Joel: A thousand miles of desert and they’re building right where we buried your first kill. Maybe we’re being punished….We do a lot of things that aren’t so great. We won the listing in an underhanded way. We lie to our neighbors. And of course―we kill people!
Sheila: We only kill bad people! Our neighbors like us! And I thought the way we got the listing was clever. I don’t think we’re bad. Maybe we’re just bold.
In the next episode, Gary, whose severed head has been kept alive, asks Joel and Sheila to do him one favor before they kill his brain. Sheila turns to Joel and says, “See?

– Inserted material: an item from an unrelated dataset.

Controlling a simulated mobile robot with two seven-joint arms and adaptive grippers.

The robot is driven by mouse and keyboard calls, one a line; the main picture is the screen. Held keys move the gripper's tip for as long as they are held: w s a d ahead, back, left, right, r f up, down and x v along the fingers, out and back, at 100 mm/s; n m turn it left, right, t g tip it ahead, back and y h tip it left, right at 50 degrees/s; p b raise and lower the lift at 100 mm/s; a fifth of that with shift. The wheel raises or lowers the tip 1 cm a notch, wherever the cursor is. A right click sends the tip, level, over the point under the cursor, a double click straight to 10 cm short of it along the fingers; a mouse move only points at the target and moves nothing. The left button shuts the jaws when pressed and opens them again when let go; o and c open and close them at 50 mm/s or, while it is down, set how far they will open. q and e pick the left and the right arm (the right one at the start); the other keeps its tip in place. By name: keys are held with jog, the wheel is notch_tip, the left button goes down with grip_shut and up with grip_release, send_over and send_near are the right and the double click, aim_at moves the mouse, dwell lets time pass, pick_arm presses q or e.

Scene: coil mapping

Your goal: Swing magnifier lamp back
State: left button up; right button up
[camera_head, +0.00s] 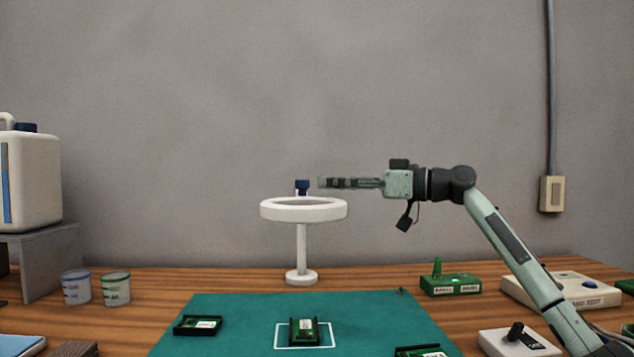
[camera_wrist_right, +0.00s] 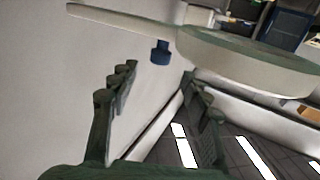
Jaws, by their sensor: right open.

You were wondering if we are bad people. But only good people would do a favor for the severed head of their victim!”
While Santa Clarita Diet blends horror and comedy together seamlessly, it also asks the viewer to consider what makes someone good.
This question of whether or not the Hammonds are “bad people” returns in episode nine, and by the end of season two all four protagonists have participated in various levels of crime, including arson, murder, and theft. And yet, the show presents each character in a positive light; these are not horrible people we should despise, but, Santa Clarita Diet contends, ordinary people placed in extraordinary circumstances. As such, the characters consider themselves “good people,” and the show encourages us to do the same. While Santa Clarita Diet blends horror and comedy together seamlessly, it also asks the viewer to consider what makes someone good.
The Hammonds are not alone in asking what it means to be a good person. As the Bible reminds us, it's a question people have been asking for centuries. In Luke 18, Jesus encounters a young man who raises that question. The man, a rich young ruler, asks Jesus, “Good Teacher, what must I do to inherit eternal life?” The ruler wants to know by what deed he could achieve ultimate moral goodness. Jesus does not answer the question asked, but instead asks the ruler, “Why do you call me good? No one is good―except God alone. You know the commandments....” The ruler replies, “All these I have kept since I was a boy.” The conversation concludes with Jesus responding, “You still lack one thing. Sell everything you have and give to the poor, and you will have treasure in heaven. Then come, follow me.”
In this conversation Jesus addresses the nature of moral goodness in two ways. First, he points back to the Mosaic law. The law is a working picture of the good life; if you want to be good, begin by following it. Jesus then adds a relational dynamic to that question of goodness. Rather than deeds alone, the “one thing” the ruler lacked was a relationship with Jesus. The ruler must give up his idolatrous love of wealth, and replace that love by following Jesus. Then he will be on the path to the good life.
Santa Clarita Diet nails the comedic potential inherent in the search for a “good” (that is, moral) life; the Hammonds are a lovable family working out their new normal. Yet in the midst of the comedic horror lies a profound question: at what point are we no longer “good people”? Is it after one murder? But what if the corpse was a “young, single Hitler”? Is it after three lies? Or thirty-three? Santa Clarita Diet raises the question, but does not answer it. Watching Sheila and Joel does not teach us what it means to be a “good person” or a “bad person,” but it does remind us of the importance of finding a definitive answer. Jesus answers that question in unambiguous language: “No one is good but God alone.” Santa Clarita Diet asks a penetratingly human question, and in doing so reminds us that we need an answer backed with divine certainty.